30 May 2010

Vale from Carthage


Vale From Carthage

 Peter Viereck, 1944
 I, now at Carthage. He shot dead at Rome.
Shipmates last May. "And what if one of us,"
I asked last May, in fun, in gentleness,
"Wears doom, like dungarees, and doesn't know?"
He laughed, "Not see Times Square again?" The foam,
Feathering across that deck a year ago,
Swept those five words-like seeds-beyond the seas
     Into his future. There they grew like trees;
     And as he passed them there next spring, they laid
     Upon his road of fire their sudden shade.
Though he had always scraped his mess-kit pure
And scrubbed redeemingly his barracks floor,
Though all his buttons glowed their ritual hymn
Like cloudless moons to intercede for him,
No furlough fluttered from the sky. He will
Not see Times Square-he will not see-he will
Not see Times change;

at Carthage (while my friend,
Living those words at Rome, screamed in the end)
I saw an ancient Roman's tomb and read
"Vale" in stone. 
Here two wars mix their dead:
     Roman, my shipmate's dream walks hand in hand
     With yours tonight ("New York again" and "Rome")
     Like widowed sisters bearing water home
     On tired heads through hot Tunisian sand
     In good cool urns, and says, "I understand."
Roman, you'll see your Forum Square no more;
What's left but this to say of any war?

A poem I remember in detail from high school days- this Vale from Carthage, by Peter Viereck, a haunting reminder that some things do not change- as we pass this Memorial Day 2010. 

A necessary evil in such a world the American Battle Monuments Commission site HereWhere we honour our dead.
Over 125,000 American dead lie on foreign soil from three wars. Many more must be lost to the decaying earth-never claimed or marked.
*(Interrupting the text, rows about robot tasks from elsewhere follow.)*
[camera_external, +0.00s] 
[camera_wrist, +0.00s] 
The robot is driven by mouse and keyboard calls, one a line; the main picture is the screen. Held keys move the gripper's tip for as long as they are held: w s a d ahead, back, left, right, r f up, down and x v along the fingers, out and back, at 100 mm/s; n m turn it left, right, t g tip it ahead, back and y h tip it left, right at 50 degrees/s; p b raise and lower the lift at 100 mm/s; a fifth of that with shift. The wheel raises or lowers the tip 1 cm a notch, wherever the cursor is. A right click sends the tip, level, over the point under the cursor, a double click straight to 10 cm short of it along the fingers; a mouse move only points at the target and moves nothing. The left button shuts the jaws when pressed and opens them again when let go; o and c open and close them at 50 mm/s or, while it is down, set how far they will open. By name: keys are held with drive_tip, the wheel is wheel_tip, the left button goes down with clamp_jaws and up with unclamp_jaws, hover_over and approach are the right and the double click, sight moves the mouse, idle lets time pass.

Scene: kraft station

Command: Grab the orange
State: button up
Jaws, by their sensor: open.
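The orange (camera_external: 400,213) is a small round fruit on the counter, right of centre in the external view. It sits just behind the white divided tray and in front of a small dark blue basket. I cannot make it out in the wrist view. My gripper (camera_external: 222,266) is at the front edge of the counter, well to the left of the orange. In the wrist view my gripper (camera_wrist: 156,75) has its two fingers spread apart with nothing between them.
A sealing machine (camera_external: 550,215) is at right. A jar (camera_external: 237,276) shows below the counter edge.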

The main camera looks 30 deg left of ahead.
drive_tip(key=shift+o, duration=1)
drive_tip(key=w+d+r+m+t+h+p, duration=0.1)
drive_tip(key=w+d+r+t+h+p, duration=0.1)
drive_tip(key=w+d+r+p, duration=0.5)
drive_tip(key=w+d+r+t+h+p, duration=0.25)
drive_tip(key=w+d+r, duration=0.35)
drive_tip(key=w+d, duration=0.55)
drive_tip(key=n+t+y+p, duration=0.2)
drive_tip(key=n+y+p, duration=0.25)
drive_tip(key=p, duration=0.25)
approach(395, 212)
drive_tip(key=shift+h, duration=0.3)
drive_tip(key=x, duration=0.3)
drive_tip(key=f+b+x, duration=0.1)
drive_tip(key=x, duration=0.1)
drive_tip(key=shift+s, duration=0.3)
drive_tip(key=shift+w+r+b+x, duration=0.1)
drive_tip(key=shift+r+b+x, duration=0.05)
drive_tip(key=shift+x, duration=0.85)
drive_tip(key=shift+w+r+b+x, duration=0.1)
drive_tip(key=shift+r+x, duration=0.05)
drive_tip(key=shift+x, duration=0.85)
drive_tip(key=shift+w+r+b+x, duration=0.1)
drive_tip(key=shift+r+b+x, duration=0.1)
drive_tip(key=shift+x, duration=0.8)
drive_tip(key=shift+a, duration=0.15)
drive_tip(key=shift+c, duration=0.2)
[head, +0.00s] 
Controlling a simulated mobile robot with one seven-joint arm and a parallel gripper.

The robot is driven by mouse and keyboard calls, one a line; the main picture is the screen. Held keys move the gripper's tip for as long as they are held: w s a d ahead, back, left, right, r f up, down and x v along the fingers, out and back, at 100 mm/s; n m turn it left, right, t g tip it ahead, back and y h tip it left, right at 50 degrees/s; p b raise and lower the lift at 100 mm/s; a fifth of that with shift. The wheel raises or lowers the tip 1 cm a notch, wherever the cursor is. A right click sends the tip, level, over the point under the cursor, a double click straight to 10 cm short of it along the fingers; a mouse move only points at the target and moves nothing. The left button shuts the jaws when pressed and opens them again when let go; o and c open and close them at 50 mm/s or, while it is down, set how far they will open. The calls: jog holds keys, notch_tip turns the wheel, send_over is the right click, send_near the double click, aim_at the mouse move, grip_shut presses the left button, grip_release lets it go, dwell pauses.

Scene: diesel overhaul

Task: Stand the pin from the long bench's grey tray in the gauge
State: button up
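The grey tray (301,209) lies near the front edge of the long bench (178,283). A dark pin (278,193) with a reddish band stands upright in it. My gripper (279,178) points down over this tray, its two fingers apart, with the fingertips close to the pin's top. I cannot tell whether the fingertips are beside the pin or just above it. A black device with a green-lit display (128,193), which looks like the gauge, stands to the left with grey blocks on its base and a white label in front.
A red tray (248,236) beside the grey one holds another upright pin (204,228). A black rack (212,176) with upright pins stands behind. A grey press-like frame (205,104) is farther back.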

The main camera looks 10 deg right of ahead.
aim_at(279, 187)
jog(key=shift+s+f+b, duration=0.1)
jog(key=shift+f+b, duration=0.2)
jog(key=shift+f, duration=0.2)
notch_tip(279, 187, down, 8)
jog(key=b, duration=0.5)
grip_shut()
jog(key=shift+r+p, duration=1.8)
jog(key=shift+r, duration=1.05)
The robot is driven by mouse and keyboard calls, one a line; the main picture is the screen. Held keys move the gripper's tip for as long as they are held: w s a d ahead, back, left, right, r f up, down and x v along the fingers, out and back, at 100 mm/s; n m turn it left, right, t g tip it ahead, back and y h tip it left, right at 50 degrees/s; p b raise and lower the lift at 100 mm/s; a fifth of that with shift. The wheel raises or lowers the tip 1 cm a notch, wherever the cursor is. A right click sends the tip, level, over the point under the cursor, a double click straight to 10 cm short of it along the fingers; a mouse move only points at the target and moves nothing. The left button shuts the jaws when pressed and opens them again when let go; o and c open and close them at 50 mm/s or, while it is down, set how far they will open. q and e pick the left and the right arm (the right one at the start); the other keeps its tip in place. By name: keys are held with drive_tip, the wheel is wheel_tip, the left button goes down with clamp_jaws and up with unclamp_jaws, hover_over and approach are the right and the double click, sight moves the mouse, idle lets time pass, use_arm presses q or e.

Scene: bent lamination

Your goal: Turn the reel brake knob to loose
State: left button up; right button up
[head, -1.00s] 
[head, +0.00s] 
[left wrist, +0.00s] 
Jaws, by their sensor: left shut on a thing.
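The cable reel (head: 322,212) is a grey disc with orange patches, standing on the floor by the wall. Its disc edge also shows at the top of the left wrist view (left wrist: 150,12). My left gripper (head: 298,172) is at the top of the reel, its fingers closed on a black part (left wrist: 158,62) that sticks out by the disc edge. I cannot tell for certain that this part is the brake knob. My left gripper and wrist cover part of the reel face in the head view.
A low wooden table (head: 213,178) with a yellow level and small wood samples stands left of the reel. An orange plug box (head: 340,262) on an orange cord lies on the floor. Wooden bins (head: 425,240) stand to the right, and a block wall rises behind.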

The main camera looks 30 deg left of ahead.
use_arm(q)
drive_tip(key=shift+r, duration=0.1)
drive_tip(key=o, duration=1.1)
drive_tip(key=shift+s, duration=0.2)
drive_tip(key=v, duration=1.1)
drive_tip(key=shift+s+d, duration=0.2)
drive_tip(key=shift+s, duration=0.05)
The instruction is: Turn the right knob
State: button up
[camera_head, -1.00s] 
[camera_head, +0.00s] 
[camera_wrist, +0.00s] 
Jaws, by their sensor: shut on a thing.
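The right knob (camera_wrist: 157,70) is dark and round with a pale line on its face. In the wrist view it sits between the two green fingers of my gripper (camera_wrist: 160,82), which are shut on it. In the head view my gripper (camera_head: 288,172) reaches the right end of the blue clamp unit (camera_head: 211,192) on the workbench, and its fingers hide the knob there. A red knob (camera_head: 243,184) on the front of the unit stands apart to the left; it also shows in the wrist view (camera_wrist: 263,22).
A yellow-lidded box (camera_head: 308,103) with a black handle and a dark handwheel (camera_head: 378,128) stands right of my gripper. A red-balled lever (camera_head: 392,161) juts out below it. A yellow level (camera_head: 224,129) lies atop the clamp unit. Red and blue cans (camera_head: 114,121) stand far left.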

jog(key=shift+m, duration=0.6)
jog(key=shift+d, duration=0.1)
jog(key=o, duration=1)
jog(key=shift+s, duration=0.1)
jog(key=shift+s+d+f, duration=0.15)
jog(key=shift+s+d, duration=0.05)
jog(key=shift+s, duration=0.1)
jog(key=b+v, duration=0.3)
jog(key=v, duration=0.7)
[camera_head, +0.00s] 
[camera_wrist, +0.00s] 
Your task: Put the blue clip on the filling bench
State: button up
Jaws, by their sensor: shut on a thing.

These remembrances must be kept and their significance never lessened in the Hope that someday we will come to mark them with no countryman's blood shed away from Home. 

Where we are needed we should go-where we are not and do not understand a culture thousands of years older than our own-We should not go. We are not marked there with stones--but unwelcome-Our living and Our dead. Now in this year of 2010- a generation as young and beautiful as any- dwindling in numbers and expectations.

about Peter Viereck Here
Read the back story of the poem (in brief) Here
Phototgraph 1 Monument facade from the Sicily-Rome American Cemetery Here
Photograph 2 US forces in the Piazza del Popopo, Rome from HERE
Ruins at Carthage, Tunis 3 Here
Times Square 4 Here


  1. The monument facade from Sicily-Rome American Cemetery & Memorial simply takes my breath away. Thank you, Gaye.

  2. Quite beautiful. I have always remembered this poem 33 years- Some things do stick. pgt

  3. Have not read this poem before, but agree with your sentiments.

  4. Thank you for sharing this beautiful poem. My step-father is a 2 star general in the army. He will retire next year and has given his life's work to our country. I'm immensely proud of him and know, first hand, how many funeral services he has attended to honor those who have made the ultimate sacrifice. It's real and affects real American families. We should honor our military more often. They protect us daily. Hope you are having a great weekend.

  5. Wonderful post, Little A. I read about Professor Viereck's views on conservatism - about societal evil and mankind. I just finished reading CANDIDE again, like you it has stayed with me for a long time. I am planning to post about it. Some things, I fear, will never change.

  6. Thank you, Gaye. This is incredibly moving.

  7. an important day to remember and learn great lessons and remember that so many of the lost are the youngest. pgt

  8. Although I probably wasn't the only high school teacher who used "Vale From Carthage" for writing assignments 33 years ago, it is a startling coincidence. You weren't one of my students were you? (Tucson High School, Arizona 72-91) Either way,thank you for posting this remarkable, moving, and largely fogotten literary masterpiece. E. J. McGill (mcgilwe@comcast.net)

  9. Unknown, EJ,this would have been 35 years ago and in NC- I had a very young teacher at the time she would have been about 25. It is a poignant yet stark accounting. I kept the paper I wrote on this poem,and the remarks my teacher made that gave me encouragement to write.It seems every 30 years or so there is a new generation of war boys-and girls. That mine escaped it is comforting, but to see the very young now maimed with such childlike faces and hearts of steel is painful to me.I thank you for stopping in and appreciate the comment.